A funcionar numa época de crescimento do turismo na Madeira, o Comboio do Monte assumia-se como um cartaz turístico. Max Römer, por exemplo, pintor germânico e um dos mais prolíficos aguarelistas que pintaram a ilha, imortalizou a temática do comboio através de vários postais.
A ida ao Monte era o passeio favorito dos navios que faziam escala no Funchal, muitas vezes durante algumas horas.

À entrada da cidade apanhavam o Carro Americano, carruagens que se moviam por carris usando a força da tração animal, e seguiam para a estação a Estação do Pombal e depois em direção ao Monte.

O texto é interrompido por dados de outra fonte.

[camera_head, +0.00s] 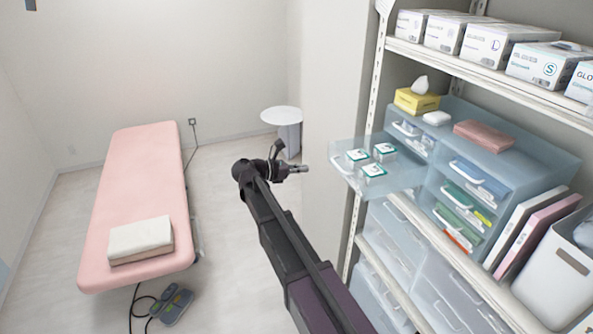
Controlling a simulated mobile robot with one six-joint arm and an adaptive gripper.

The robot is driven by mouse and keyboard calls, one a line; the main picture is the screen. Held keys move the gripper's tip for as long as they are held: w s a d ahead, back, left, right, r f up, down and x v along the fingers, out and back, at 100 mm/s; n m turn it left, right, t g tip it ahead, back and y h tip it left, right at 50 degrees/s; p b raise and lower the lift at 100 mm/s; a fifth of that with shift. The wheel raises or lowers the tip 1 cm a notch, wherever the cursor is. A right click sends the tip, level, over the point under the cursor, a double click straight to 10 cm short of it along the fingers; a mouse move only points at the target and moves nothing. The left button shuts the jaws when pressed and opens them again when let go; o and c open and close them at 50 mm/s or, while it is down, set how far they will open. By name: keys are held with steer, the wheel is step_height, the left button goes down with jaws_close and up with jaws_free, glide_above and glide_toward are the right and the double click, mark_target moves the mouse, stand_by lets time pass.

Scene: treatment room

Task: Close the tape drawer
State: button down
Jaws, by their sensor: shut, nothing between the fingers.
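The tape drawer (404,180) is a clear bluish drawer pulled well out of the left side of the drawer unit on the shelf. Several small white and green packs (384,150), which look like tape, lie in it. A white handle (341,166) is on its front. My gripper (304,170) is shut and empty. It appears left of the drawer's front in the picture, apart from it, pointing right. The exact depth gap is hard to tell.
The drawer unit (540,165) carries a yellow tissue box (416,101) and a pink stack (484,135). Glove boxes (498,43) fill the shelf above. Binders and a white bin (556,283) stand right. A pink bed (140,190) and round table (281,115) lie beyond.

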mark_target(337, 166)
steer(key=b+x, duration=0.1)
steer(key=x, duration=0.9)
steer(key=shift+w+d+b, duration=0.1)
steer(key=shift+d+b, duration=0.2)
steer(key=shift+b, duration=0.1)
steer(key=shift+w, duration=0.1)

A 10 de setembro de 1919, por volta das seis da tarde, a locomotiva saía da estação do Pombal, como era hábito, em direção ao Monte. Seguiam 56 passageiros, entre turistas e moradores daquelas zonas. Vencido o primeiro quilómetro da subida há uma explosão da caldeira da locomotiva. A força da detonação fez-se ouvir um pouco por toda a cidade. O Diário de Notícias de 11 de setembro refere mesmo que “muitas pessoas supuseram ser um rumo subterrâneo”, só depois confirmado que o barulho vinha de um incidente com o comboio.

Deste acidente resultaram quatro mortos, entre eles o maquinista e o fogueiro (responsável por operar as caldeiras a vapor), e vários feridos. O acontecimento encerrou o caminho-de-ferro durante 5 meses. Reabriu a 1 de fevereiro de 1920.

A linha férrea subsistiria ainda mais 23 anos até ao seu encerramento em 1943. O crescimento do transporte automóvel e a crise começada com a segunda grande guerra, que fez com que o número de turistas na ilha baixasse, fez com que a importância do comboio na Madeira descesse.

Segundo o Elucidário Madeirense, na altura do encerramento a empresa Caminhos de Ferro do Monte contava com “quatro locomotivas e cinco vagões” de passageiros, cada um deles com capacidade para 60 pessoas.

Apesar de já terem passado várias décadas a lembrança do comboio continua presente na memória coletiva da cidade e na toponímia: Rua Nova do Comboio; Impasse do Comboio; e a Travessa do Comboio, e ainda o Caminho-de-ferro, no local onde antes estavam instalados os carris. 

Existem ainda as ruas “do Comboio” e “do Pombal”, esta última onde o edifício da antiga estação permanece, abandonado. 

A estação do Monte ainda existe. Já no Terreiro da Luta, o antigo ponto terminal é hoje uma quinta reservada para eventos. Restaurada em 2014, mantem uma vista privilegiada para o porto do Funchal sendo mesmo escolhida, por vários casais, como sítio ideal para celebrar o casamento.

Quase 125 anos depois da sua criação, a rota entre o centro do Funchal e a freguesia do Monte continua viva, agora com a viagem a ser feita pelo ar e com outras paisagens por apreciar.